### Problem to solve
The output should consist solely of the line containing "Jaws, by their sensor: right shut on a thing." and the lines that follow it through the end of the data below.

### Supplied information
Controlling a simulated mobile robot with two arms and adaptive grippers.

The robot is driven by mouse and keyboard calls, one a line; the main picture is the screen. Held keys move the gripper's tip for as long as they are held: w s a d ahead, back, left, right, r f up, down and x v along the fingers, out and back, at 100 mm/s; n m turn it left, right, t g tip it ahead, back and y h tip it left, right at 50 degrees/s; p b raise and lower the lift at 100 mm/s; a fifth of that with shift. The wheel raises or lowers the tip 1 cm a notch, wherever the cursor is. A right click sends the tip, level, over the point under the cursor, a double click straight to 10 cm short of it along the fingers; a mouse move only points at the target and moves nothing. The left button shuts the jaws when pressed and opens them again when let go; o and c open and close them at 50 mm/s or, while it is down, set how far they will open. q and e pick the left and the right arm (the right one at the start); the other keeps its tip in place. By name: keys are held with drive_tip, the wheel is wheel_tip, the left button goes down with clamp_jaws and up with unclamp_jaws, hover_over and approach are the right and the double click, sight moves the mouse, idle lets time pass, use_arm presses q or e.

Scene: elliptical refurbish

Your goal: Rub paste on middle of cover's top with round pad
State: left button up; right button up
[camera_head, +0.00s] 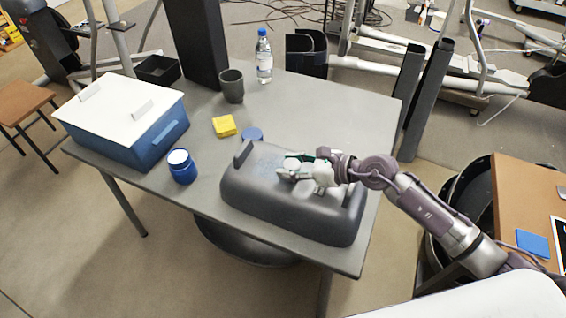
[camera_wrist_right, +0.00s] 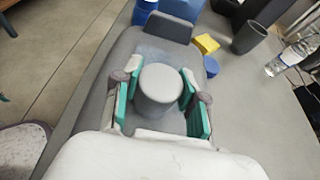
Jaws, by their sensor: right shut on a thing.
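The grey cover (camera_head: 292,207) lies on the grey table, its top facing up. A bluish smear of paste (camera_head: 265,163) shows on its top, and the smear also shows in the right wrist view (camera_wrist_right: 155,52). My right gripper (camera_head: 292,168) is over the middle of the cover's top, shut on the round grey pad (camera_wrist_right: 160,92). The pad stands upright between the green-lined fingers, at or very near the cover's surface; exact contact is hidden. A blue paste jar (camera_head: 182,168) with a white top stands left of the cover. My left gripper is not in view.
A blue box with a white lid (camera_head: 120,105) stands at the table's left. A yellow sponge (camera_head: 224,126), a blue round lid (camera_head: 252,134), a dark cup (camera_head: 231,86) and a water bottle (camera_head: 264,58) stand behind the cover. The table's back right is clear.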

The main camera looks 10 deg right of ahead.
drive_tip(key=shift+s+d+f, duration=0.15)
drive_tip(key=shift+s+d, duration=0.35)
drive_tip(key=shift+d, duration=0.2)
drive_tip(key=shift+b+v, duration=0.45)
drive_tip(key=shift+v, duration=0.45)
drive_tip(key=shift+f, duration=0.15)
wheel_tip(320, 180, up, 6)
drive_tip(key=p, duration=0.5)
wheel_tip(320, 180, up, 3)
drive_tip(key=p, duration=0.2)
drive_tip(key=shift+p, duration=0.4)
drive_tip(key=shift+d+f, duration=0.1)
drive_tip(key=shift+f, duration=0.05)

### Solution for this task
Jaws, by their sensor: right shut on a thing.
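The grey cover (camera_head: 292,207) lies on the grey table, its top facing up. A bluish smear of paste (camera_head: 265,163) shows on its top, and the smear also shows in the right wrist view (camera_wrist_right: 155,52). My right gripper (camera_head: 292,168) is over the middle of the cover's top, shut on the round grey pad (camera_wrist_right: 160,92). The pad stands upright between the green-lined fingers, at or very near the cover's surface; exact contact is hidden. A blue paste jar (camera_head: 182,168) with a white top stands left of the cover. My left gripper is not in view.
A blue box with a white lid (camera_head: 120,105) stands at the table's left. A yellow sponge (camera_head: 224,126), a blue round lid (camera_head: 252,134), a dark cup (camera_head: 231,86) and a water bottle (camera_head: 264,58) stand behind the cover. The table's back right is clear.

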The main camera looks 10 deg right of ahead.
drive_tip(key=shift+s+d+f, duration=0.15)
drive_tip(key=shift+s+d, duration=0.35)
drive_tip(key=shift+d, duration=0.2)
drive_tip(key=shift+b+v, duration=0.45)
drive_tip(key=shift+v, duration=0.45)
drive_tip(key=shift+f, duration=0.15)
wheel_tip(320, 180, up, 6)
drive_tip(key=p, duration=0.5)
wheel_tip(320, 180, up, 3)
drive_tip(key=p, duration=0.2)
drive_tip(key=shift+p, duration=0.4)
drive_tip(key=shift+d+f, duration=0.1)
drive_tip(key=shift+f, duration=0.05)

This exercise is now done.